Clive Lewis warned the Love Socialism, Hate Brexit crowd that the Liberal Democrats were “utterly, comprehensively destroyed for facilitating austerity,” and that the Labour Party risked the same fate by “facilitating a Tory Brexit”.
He told them a new Tory leader would come in, after Theresa May. “And they will say ‘you know what, she was a disaster for this country, she betrayed this country, but so too was the leader of the opposition. He was part of this sorry debacle and I’m now going to move forward to try resolve this situation in the best way I can.’

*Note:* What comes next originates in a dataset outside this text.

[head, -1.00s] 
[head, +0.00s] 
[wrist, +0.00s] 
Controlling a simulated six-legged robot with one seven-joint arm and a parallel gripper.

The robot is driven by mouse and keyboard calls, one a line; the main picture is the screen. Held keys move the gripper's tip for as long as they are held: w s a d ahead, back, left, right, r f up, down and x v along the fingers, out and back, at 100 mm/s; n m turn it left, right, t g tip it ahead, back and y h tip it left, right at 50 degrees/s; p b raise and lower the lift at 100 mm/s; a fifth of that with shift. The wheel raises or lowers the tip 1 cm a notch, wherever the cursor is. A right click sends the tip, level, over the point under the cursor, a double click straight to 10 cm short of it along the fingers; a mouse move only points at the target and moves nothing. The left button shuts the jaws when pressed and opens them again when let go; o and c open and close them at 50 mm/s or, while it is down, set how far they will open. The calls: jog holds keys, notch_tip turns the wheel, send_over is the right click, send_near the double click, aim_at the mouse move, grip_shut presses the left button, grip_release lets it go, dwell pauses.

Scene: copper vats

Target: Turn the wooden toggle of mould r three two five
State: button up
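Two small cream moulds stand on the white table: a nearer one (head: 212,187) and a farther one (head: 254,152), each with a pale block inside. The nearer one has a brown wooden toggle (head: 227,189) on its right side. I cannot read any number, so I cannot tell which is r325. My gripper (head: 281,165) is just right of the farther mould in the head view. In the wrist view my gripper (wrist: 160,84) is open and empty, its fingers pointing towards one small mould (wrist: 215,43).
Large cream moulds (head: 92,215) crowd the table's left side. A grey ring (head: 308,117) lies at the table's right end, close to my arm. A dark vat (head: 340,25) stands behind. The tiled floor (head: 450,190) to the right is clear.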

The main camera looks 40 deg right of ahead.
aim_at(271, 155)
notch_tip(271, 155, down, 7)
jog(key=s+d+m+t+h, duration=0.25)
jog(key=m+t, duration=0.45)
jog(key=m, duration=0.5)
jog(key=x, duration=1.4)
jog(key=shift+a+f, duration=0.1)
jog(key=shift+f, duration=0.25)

“And I tell you what, the Tory right-wing mainstream media will get behind that narrative and it is us, the Labour Party, that will pick up a lot of the flack for what happens.”
Labour’s policy is essentially a checklist. It moves down in preference from a general election, to a second referendum, to a Brexit that involves a “permanent customs union”. None of these outcomes now look likely, and quite where on its checklist Labour thinks it is is not clear either. Large numbers of Labour frontbenchers are threatening to resign unless Corbyn backs a second referendum. Even if he were to do so, it is anything but clear that he would win.
All it seems to be able to do for now is to accuse Theresa May of running the clock down. But it has a reckoning of its own that it is just as desperate to avoid.